Sin embargo, sí que hubo algo -que no podría definir exactamente con palabras- que me dejó marcado, que me absorbió y me indicó que, al igual que mi abuelo, con los años me haría estar orgulloso de “el pueblo”. No sería, ni mucho menos, una sensación aislada de aquel verano. Quizás sus paisajes, aunque era muy niño para apreciarlos, quizás sus gentes, su ambiente…

Se fueron sucediendo los veranos y con ellos las visitas al “pueblo”. Éstas cada vez eran más extensas en el tiempo, hasta el punto de pasar gran parte de julio y agosto con mis abuelos allí, así como empezar a frecuentarlo también en Semana Santa, sintiendo en primera persona el particular “polo de frío”.

Llegar al pueblo era cambiar el chip. El ritmo frenético de la ciudad se frenaba en seco. Largos paseos con mi abuelo: por “la Vega”, hasta llegar a “El Salto”, recorrer las interminables choperas, meriendas en la fuente de la Cirujeda, sentir el cierzo y el característico aroma a tomillo pisando lo que medio siglo antes fue un aeródromo militar… Esos cambios de chip, asociados a cada visita a Calamocha, me llevaron a darme cuenta de lo equivocado que estaba de más pequeño, cuando no quería “perder tiempo” en tomar fotografías. Allá por el 2009, con mi primera cámara compacta, empecé a inmortalizar todos aquellos paisajes, corrientes para los locales, pero singulares para los forasteros.

Fue esta tierra de contrastes la que me despertó mi afición por la fotografía, la cual se fortalecía aún más en cada visita.

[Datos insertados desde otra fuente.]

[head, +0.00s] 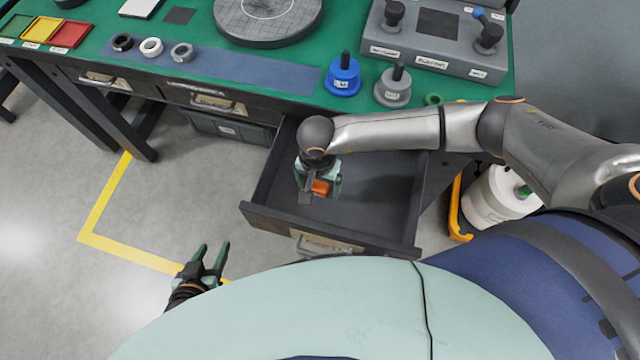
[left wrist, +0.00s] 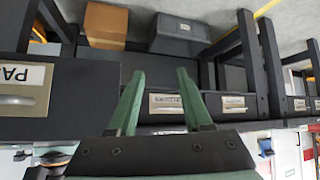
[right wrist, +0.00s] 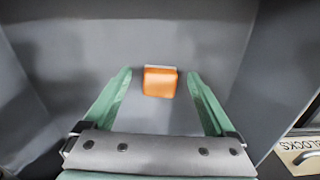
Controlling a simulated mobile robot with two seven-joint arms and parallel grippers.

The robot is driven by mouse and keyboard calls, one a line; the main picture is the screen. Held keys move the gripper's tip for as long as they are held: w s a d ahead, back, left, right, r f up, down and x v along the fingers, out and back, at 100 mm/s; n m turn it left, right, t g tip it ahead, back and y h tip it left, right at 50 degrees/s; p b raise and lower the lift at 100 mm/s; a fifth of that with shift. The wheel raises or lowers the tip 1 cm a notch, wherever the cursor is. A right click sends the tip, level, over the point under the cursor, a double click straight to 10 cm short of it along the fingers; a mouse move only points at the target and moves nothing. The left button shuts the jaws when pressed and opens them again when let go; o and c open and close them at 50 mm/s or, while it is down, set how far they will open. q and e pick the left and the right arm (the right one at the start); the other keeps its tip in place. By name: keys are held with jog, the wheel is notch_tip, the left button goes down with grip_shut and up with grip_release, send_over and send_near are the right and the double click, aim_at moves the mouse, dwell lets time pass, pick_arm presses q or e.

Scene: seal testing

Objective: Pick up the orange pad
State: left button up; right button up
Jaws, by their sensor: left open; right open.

De los verdes maizales de la Vega, a los tonos ocres de los cereales de secano y el amarillo de los girasoles, en pocos centenares de metros… De los abundantes caudales y prominente flora en la Ribera del Jiloca y todas sus acequias, a los rojizos y escarpados despeñaderos de los “Tollos” camino a Navarrete, cual desierto de Arizona… Todo esto, por sí solo, ya describe una perfecta composición fotográfica.

En 2024, aún me sigue ilusionando cada visita al pueblo tanto o más como a aquel niño de 9 años. Siempre con la esperanza de encontrar un rincón, una perspectiva, una composición fotográfica inédita hasta el momento. Una tierra que nunca defrauda al que la mira -y admira- con la humildad y orgullo que un abuelo inculcó a su nieto y que este último percibe, aún sin su presencia, que le mantendrá unido a él de por vida.